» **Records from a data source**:
########
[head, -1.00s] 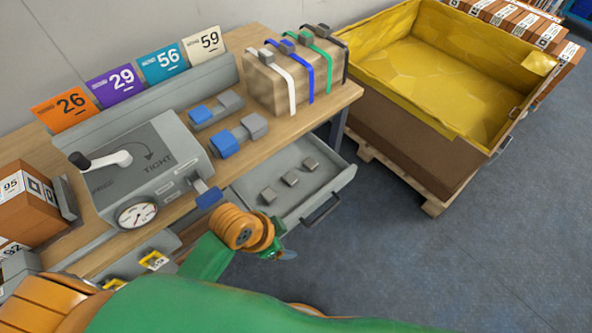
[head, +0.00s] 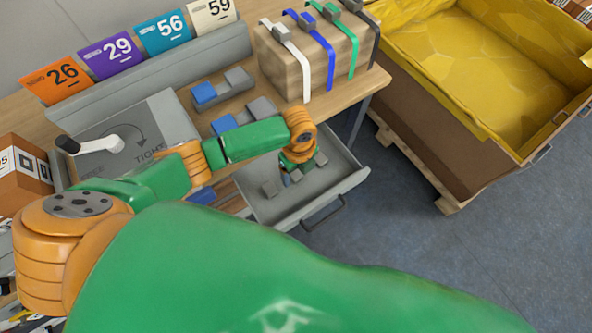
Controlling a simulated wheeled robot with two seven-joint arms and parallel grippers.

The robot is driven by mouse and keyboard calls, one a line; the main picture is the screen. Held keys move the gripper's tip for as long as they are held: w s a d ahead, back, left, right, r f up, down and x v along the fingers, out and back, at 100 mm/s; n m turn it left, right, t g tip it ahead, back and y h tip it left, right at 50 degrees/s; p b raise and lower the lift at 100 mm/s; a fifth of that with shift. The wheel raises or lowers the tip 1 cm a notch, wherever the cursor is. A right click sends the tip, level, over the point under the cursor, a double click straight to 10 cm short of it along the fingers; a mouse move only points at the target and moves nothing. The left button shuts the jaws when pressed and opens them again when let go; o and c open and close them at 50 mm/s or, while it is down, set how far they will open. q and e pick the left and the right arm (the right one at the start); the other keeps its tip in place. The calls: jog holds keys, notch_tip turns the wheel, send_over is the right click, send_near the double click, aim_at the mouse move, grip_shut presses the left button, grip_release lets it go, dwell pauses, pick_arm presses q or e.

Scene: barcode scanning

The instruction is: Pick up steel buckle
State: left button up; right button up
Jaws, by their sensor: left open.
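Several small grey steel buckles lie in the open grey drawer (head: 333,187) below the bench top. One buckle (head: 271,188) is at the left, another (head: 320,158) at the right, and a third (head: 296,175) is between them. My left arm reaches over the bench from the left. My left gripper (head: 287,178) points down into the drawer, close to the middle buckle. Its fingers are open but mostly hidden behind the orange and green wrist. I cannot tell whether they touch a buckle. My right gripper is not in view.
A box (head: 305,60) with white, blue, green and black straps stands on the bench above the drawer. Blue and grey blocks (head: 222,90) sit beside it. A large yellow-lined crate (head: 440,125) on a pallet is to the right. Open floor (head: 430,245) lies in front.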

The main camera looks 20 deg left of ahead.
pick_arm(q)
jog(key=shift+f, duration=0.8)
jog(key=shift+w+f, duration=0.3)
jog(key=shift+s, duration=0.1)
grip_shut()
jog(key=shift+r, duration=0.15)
########
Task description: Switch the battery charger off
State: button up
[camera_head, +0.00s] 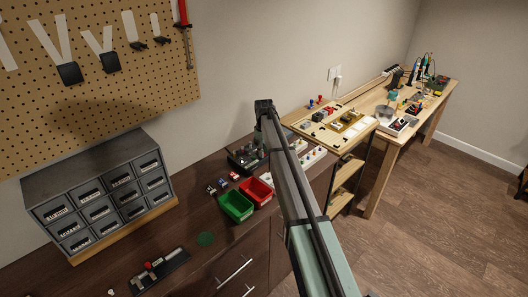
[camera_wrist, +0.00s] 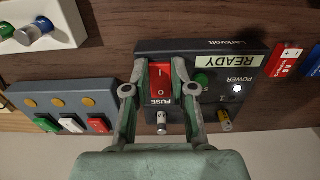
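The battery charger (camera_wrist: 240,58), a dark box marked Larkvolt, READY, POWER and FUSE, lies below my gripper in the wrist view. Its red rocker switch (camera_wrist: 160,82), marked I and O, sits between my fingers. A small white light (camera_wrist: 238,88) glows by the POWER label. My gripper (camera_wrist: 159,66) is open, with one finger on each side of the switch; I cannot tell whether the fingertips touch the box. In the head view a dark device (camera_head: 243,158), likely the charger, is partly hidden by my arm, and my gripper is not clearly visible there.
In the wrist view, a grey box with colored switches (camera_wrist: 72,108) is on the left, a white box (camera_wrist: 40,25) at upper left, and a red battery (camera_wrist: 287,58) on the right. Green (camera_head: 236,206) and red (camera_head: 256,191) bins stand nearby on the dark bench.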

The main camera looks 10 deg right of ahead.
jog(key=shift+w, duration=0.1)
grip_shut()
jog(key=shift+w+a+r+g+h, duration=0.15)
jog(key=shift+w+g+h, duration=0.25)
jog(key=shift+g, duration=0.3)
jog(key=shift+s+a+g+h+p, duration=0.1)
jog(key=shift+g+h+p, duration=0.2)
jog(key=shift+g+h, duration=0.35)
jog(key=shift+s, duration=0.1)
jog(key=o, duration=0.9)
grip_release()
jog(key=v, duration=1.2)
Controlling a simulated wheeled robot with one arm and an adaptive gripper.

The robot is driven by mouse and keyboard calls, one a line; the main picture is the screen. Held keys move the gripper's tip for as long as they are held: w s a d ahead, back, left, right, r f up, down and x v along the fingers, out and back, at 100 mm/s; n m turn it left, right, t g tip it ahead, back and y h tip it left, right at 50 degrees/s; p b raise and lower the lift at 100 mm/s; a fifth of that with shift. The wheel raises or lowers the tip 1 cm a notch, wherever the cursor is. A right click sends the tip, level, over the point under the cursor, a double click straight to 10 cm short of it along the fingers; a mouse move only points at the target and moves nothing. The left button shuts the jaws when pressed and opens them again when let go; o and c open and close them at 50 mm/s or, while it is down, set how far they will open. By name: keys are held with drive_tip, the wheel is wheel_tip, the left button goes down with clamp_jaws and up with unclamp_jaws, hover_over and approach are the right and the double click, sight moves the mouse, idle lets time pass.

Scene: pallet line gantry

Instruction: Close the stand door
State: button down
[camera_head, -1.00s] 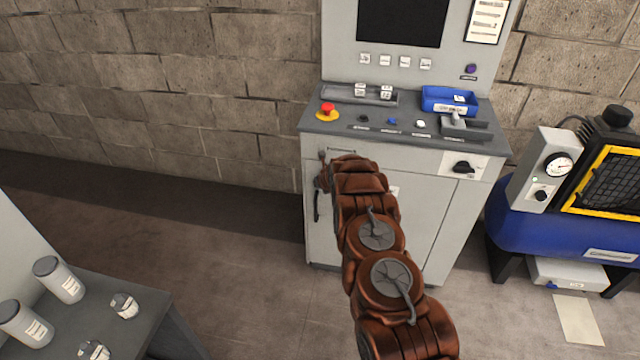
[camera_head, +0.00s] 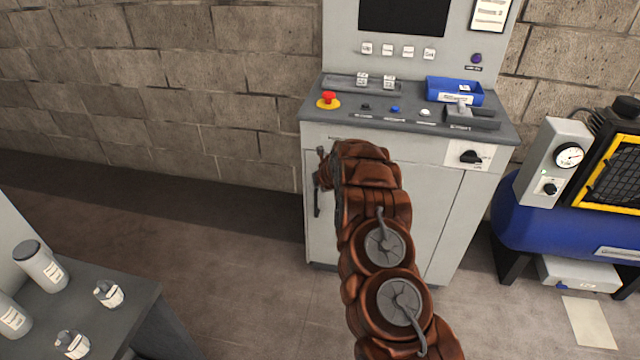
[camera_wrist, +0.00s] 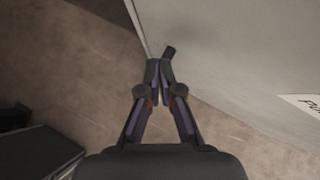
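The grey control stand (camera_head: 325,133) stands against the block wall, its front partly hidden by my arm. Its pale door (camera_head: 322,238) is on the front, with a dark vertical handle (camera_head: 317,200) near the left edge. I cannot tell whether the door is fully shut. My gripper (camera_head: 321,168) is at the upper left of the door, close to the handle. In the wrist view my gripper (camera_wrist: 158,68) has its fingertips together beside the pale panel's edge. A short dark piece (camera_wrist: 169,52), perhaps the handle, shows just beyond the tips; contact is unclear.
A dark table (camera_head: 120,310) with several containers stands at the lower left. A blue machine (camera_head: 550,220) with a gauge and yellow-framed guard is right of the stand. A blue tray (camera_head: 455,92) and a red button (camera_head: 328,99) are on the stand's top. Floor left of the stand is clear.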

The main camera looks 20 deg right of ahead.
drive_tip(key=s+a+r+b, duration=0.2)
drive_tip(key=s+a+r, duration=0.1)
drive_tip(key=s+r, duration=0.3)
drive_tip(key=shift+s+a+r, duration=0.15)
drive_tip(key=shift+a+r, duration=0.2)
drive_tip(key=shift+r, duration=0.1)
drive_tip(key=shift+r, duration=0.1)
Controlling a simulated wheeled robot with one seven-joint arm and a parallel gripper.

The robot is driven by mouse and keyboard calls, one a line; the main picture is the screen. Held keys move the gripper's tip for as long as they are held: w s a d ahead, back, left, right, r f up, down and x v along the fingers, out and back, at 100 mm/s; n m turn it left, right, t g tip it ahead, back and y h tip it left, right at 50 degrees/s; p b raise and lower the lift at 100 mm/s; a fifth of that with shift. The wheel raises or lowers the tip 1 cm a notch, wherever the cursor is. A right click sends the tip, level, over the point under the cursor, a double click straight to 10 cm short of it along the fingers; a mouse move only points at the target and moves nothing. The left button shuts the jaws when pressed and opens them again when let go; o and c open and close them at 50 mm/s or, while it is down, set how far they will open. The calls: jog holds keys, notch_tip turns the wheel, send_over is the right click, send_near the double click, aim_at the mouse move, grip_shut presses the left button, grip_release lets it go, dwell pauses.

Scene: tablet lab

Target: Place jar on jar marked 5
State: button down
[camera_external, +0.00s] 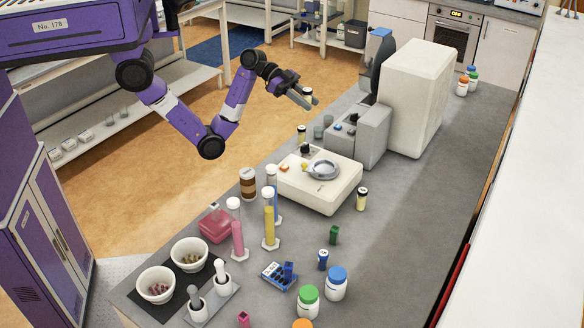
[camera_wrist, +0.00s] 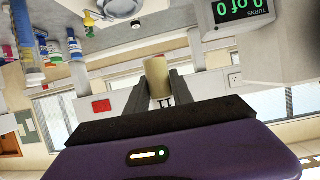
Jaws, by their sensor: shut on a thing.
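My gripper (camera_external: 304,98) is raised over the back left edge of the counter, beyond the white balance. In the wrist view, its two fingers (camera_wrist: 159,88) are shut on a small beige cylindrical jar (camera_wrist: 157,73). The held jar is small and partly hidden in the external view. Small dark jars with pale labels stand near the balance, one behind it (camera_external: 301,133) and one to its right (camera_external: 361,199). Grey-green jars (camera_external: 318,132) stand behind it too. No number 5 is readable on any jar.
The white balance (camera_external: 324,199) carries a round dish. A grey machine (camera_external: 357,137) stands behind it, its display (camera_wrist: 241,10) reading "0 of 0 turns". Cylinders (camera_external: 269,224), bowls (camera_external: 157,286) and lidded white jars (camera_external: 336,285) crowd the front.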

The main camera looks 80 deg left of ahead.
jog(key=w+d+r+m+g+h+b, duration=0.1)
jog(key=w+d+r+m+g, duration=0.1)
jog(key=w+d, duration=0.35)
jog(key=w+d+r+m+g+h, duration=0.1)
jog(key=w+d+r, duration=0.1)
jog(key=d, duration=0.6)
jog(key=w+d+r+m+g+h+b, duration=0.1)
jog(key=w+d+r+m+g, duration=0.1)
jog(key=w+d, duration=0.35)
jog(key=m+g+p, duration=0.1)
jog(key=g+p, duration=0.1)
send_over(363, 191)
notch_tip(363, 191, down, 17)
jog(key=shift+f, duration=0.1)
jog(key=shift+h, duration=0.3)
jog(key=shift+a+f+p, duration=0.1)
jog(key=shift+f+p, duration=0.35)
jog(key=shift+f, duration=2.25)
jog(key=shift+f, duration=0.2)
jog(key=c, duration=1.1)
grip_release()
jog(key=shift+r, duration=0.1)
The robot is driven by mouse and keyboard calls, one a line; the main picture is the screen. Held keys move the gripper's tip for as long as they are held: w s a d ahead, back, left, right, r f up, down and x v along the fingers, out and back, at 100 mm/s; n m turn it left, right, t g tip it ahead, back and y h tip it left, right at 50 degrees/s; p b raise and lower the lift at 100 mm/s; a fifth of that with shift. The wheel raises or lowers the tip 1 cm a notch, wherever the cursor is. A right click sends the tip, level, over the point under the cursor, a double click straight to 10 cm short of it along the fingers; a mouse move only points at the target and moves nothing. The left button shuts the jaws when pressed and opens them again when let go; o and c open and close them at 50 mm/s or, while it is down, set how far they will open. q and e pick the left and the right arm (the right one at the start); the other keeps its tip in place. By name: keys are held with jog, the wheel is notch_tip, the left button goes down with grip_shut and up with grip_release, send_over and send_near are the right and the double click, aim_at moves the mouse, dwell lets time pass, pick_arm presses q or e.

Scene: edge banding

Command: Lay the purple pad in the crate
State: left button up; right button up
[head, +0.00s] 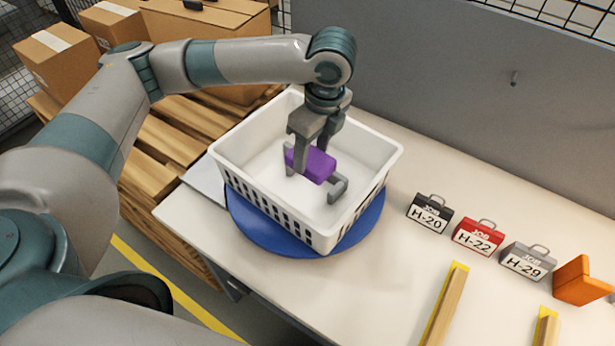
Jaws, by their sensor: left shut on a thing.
########
Collect each line above holding the string "joint".

Controlling a simulated wheeled robot with two seven-joint arms and parallel grippers.
Controlling a simulated wheeled robot with one seven-joint arm and a parallel gripper.

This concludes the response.